Written by Elliot Lines
Aaron Sorkin's Trial Of The Chicago 7 showcases more of what we have come to expect from his work to date. Previously he has worked his magic with words on films such as The Social Network (2010), Moneyball (2011), Steve Jobs (2015) and Molly's Game (2017), with the screenplay writer has three Oscar nominations and one Oscar win under his belt, proving he is one of the best writers working today. His latest work is no different, but there was something wrong with what's on show here, Aaron Sorkin.
For many of his greatest works Sorkin has had a likes of David Fincher and Danny Boyle to express their vision, with his script being elevated from the screen. Sorkin directed this one himself, and where there was nothing particularly wrong with the film itself, it almost felt too perfect, the infamous Netflix gloss-over. Where the script was expertly written as expected, the accompanying directorial choices felt like they sucked the life away from moments that should stand out on screen.

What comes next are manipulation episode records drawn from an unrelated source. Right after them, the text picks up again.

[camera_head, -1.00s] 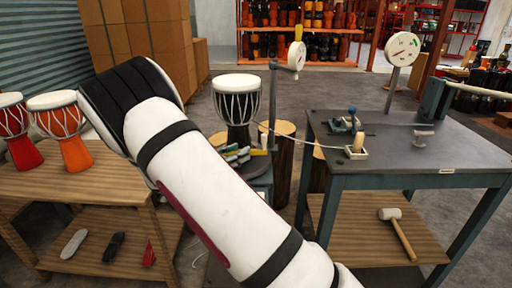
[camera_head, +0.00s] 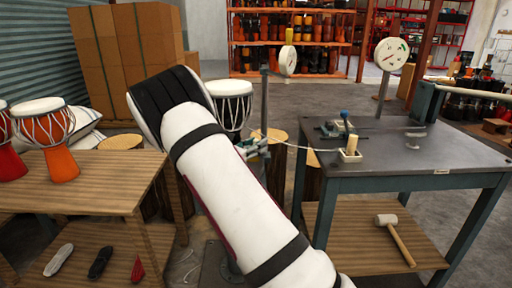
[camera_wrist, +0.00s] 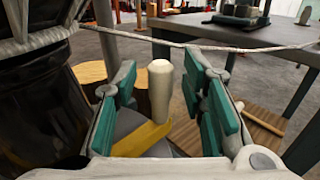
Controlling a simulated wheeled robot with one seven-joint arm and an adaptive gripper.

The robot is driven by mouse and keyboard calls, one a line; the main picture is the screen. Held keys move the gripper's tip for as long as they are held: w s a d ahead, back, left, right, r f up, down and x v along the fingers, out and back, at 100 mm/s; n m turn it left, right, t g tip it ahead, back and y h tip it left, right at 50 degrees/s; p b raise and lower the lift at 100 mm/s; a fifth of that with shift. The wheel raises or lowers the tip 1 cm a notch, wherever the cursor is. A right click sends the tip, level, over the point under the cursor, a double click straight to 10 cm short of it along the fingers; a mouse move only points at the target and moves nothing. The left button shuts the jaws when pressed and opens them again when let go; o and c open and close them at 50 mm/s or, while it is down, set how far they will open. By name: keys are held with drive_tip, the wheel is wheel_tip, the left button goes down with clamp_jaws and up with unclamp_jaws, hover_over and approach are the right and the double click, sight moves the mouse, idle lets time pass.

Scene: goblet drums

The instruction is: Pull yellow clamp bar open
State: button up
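In the wrist view a yellow bar (camera_wrist: 142,139), which looks like the clamp bar, lies low and slants up to the right. A cream rounded knob (camera_wrist: 160,88) stands upright at its right end. My gripper (camera_wrist: 163,72) has its teal-padded fingers apart, one on each side of the knob. Gaps show between the knob and both pads, so it is open and empty. In the head view my gripper (camera_head: 252,148) is small, beside the goblet drum (camera_head: 230,103), partly behind my arm. The yellow bar cannot be made out there.
The drum's dark body (camera_wrist: 38,110) is close at the left of the wrist view. A pale cord (camera_wrist: 240,48) crosses above the fingers. A grey-topped workbench (camera_head: 425,155) stands right, a wooden table (camera_head: 75,190) left. Wooden stumps (camera_head: 272,134) stand behind the gripper.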

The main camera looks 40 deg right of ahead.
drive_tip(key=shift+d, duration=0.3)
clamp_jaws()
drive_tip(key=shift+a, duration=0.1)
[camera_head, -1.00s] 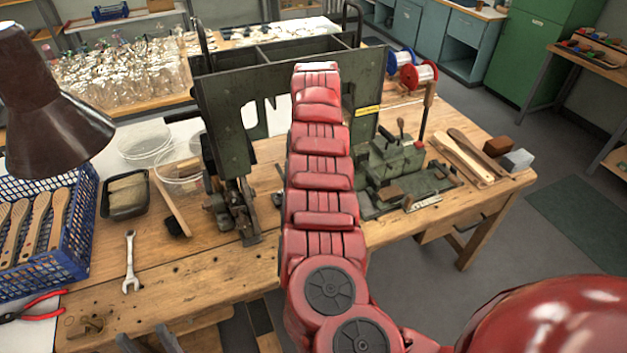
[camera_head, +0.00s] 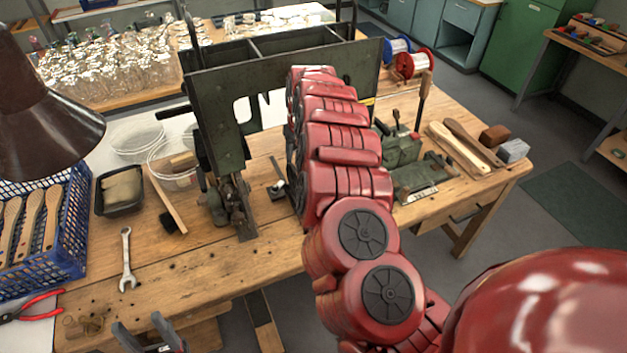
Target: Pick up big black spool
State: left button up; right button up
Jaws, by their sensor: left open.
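I cannot make out a big black spool with certainty. A dark rounded part (camera_head: 201,150) shows at the left edge of the green machine (camera_head: 230,90), and I cannot tell whether it is a spool. Two smaller spools stand behind the machine on the right: a blue-rimmed spool (camera_head: 398,46) and a red-rimmed spool (camera_head: 412,65), both with pale windings. My left gripper (camera_head: 149,338) is open and empty at the bottom left, in front of the bench's near edge. My red right arm crosses the middle and covers part of the machine; its gripper is not visible.
A blue crate (camera_head: 72,240) of wooden brush handles, a black tray (camera_head: 120,191), clear round dishes (camera_head: 137,138), a wrench (camera_head: 127,260) and red pliers (camera_head: 30,305) occupy the bench's left. A brown lamp (camera_head: 45,115) overhangs it. The front middle is mostly clear.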

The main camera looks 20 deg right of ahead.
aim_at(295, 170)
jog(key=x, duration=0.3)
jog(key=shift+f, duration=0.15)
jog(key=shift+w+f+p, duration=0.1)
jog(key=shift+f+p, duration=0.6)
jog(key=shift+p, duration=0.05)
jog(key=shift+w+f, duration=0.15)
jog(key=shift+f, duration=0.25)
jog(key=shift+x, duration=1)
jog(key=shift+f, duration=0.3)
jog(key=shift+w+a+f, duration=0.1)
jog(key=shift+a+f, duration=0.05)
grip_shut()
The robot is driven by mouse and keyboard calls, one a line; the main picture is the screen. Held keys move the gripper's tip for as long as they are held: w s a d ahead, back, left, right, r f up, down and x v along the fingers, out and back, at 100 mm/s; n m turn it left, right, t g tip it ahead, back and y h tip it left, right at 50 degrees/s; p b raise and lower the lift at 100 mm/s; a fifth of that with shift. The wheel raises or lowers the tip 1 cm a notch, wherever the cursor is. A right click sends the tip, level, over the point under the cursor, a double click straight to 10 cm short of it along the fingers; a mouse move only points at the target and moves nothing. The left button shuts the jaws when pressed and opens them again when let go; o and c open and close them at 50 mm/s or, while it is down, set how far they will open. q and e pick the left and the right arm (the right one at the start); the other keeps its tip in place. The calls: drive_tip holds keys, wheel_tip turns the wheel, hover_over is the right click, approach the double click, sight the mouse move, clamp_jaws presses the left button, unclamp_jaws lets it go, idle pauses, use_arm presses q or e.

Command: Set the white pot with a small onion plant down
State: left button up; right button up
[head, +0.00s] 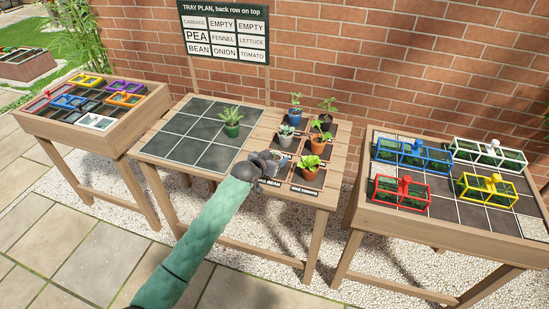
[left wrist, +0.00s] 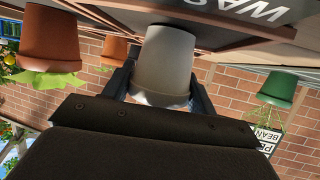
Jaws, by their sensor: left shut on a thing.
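My left gripper (head: 262,165) is shut on a white pot (left wrist: 166,60), its fingers on both sides of the pot near the rim. The left wrist picture is upside down, with the pot's base toward the table surface; I cannot tell whether it touches. The plant in it is hidden there. In the head view the gripper is at the front of the middle table (head: 318,197), by the lettered labels, and covers most of this pot. My right gripper is not in view.
A green pot (head: 232,131) stands on the dark grid mat (head: 181,149). A pale pot (head: 285,140), a blue pot (head: 295,116) and terracotta pots, one (head: 309,173) nearest, stand close to the gripper. A plan board (head: 225,31) stands behind. Side tables hold coloured frames.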

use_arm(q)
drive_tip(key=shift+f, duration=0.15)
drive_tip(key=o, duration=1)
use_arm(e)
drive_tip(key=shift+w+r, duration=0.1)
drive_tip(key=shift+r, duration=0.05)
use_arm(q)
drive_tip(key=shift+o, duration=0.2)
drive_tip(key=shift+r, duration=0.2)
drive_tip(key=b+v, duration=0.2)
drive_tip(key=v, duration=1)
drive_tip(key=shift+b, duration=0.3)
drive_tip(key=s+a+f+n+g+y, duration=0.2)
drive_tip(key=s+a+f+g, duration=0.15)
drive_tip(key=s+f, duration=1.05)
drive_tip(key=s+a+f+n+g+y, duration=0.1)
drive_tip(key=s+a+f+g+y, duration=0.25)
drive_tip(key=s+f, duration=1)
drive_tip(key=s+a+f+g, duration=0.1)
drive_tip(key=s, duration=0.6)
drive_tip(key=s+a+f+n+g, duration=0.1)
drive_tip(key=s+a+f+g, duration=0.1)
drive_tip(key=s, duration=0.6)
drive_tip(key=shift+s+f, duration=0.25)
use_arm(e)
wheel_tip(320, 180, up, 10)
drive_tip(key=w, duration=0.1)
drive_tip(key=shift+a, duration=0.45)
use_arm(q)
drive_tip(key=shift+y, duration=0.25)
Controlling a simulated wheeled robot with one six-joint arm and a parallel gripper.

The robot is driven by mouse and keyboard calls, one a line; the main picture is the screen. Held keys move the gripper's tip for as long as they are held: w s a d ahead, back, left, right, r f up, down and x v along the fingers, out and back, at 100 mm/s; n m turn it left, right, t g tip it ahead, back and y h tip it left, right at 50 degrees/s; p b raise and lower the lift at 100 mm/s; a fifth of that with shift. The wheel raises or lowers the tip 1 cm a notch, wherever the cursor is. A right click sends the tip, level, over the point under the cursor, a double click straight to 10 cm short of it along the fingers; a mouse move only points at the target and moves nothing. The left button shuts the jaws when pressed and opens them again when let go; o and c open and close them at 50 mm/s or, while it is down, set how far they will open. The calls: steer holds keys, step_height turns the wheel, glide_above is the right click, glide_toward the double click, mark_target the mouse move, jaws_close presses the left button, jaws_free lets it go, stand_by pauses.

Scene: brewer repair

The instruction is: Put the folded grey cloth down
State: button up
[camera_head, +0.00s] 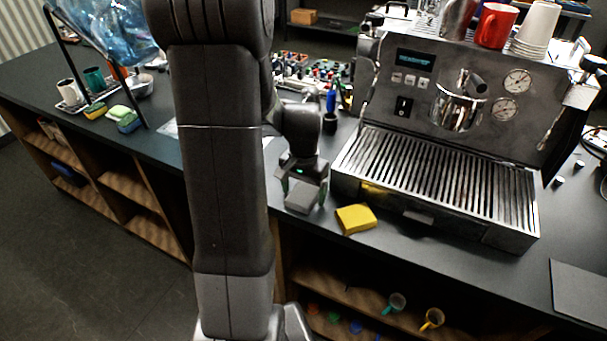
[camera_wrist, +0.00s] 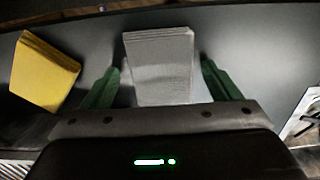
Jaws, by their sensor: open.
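The folded grey cloth (camera_wrist: 160,68) lies on the dark counter in the wrist view, between the two green fingers of my gripper (camera_wrist: 160,88). A gap shows on each side of the cloth, so the fingers are open and apart from it. In the head view the grey cloth (camera_head: 301,196) sits near the counter's front edge, under my gripper (camera_head: 306,190). My gripper points down at it, and part of the cloth's top is hidden by the gripper.
A folded yellow cloth (camera_head: 356,219) lies close beside, and also shows in the wrist view (camera_wrist: 44,72). The espresso machine (camera_head: 440,130) with its slatted drip tray stands to the right. The counter's front edge is near. Small tools (camera_head: 310,68) stand behind.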

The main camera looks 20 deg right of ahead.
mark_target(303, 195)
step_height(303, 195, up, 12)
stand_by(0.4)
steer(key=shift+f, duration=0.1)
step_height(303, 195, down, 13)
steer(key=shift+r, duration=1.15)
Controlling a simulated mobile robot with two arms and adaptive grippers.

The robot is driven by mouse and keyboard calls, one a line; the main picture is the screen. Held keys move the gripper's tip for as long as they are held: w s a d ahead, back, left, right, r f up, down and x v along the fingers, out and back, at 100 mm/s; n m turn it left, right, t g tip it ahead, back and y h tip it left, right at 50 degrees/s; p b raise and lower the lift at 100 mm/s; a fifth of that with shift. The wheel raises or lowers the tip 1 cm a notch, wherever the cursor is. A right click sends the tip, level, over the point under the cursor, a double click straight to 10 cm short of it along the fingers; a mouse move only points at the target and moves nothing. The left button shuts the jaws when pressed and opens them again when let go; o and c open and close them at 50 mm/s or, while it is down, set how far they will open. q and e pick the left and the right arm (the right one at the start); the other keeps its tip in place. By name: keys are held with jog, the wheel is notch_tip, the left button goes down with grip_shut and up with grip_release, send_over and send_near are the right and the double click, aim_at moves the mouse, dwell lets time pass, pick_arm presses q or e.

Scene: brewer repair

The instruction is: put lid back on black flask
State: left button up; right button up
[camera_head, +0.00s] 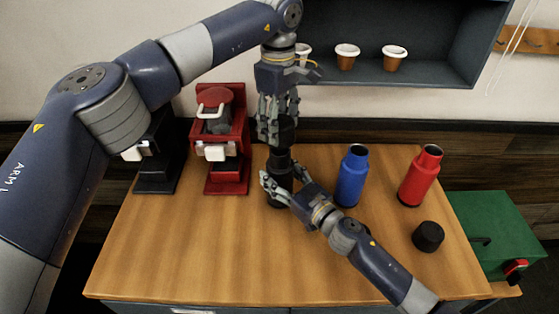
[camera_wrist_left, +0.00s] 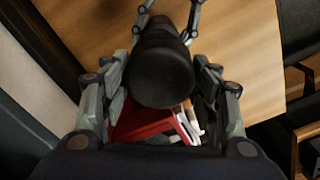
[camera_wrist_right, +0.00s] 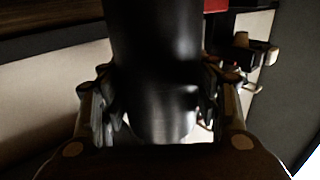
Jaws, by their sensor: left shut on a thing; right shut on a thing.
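The black flask (camera_head: 280,160) stands upright on the wooden table, left of the blue flask. My right gripper (camera_head: 279,187) is shut around its lower body; the flask also fills the middle of the right wrist view (camera_wrist_right: 155,50). My left gripper (camera_head: 278,128) points down from above and is shut on a black lid (camera_wrist_left: 162,72), held in line over the flask's top. In the head view lid and flask look like one dark column. I cannot tell whether the lid is seated or just above the neck, as fingers hide part of it.
An open blue flask (camera_head: 351,180) and an open red flask (camera_head: 419,178) stand to the right. Another black lid (camera_head: 428,237) lies at the table's right. A red brewer (camera_head: 228,150) and a black brewer (camera_head: 158,165) stand left. The table's front is clear.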

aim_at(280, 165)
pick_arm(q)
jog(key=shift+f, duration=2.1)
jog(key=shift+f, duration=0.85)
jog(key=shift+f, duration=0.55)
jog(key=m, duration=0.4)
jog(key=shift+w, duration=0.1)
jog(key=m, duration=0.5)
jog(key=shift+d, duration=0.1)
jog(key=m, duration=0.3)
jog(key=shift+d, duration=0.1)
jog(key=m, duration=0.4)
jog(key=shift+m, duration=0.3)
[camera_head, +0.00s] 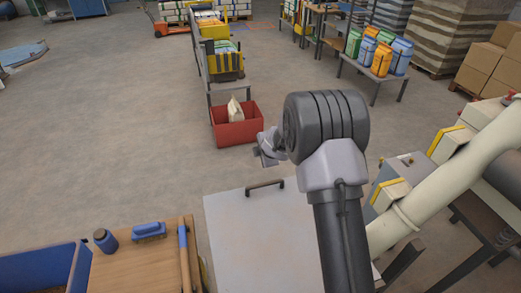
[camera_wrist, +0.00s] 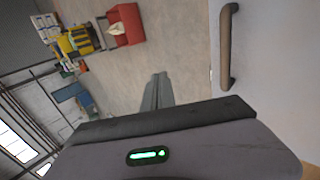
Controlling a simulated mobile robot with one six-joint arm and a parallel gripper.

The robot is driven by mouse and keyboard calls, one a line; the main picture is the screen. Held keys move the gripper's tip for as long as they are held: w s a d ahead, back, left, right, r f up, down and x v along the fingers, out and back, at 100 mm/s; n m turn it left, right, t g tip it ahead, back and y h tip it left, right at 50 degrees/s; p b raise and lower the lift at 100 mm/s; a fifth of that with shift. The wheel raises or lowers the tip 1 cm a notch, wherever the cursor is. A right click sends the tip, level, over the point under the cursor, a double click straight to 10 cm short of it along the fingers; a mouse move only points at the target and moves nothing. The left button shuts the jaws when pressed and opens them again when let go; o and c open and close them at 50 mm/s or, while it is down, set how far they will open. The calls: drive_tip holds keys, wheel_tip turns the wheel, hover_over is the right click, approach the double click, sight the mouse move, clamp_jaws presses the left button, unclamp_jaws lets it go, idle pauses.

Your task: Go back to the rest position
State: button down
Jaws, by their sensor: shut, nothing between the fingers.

Set in Chicago in 1968, this tells of the events that occurred when protests against the Vietnam war led to violence with law enforcement at the time of the Democratic Party Convention. This lead to seven of the main leaders of these protests to be put on trial for conspiracy plus the leader of the Black Panthers. A court trial ensues, which quickly proves to be an unfair trial, led by a corrupt judge, which will forever be etched into history.
"The whole world is watching."
We take no time into being introduced to these characters. Tom Hayden (Eddie Redmayne) and Rennie Davis (Alex Sharp) look to bring a peaceful protest to Chicago, to show that young lives are being lost. Abbie Hoffman (Sacha Baron Cohen) and Jerry Rubin (Jeremy Strong), self proclaimed hippies want to take a more chaotic approach, but aim for the same goal. David Dellinger (John Carroll Lynch), a family man that believes in his right to protest, he tells his wife and kid nothing dangerous will happen. And Bobby Seale (Yahya Abdul-Mateen II), the leader of the Black Panthers, who also promises he won't get himself into any trouble.
This cast is stacked from top to bottom. Each one of them takes advantage of the script they've been handed, bringing every important moment to life. There is not a moment that is left without emotion. Sorkin's ability to create such intricate conversations in a dull setting is almost a super-power. This was the kind of emotion that took you to the edge of your seat, sucking you into the dialogue, demanding all your attention. But this wouldn't of been possible without this cast. There is no weak link here. From the despair shown by Mark Rylance, the unjust suffering of Yahya Abdul-Mateen and the two scene cameo from Michael Keaton, the whole cast performed admirably to show this story in full light.
The Trial Of The Chicago 7 has been released at a time of where politics is in the mind of people across the world. Showing men of power, who clearly aren't in the right place to be making such decisions. The depiction of this story unfortunately shows similar problems we still encounter to this day, have we really evolved since then, it seems not. The film itself thrives off the Sorkin script that the cast have perfectly captured, but struggles to reach that next level with the choices made behind the camera.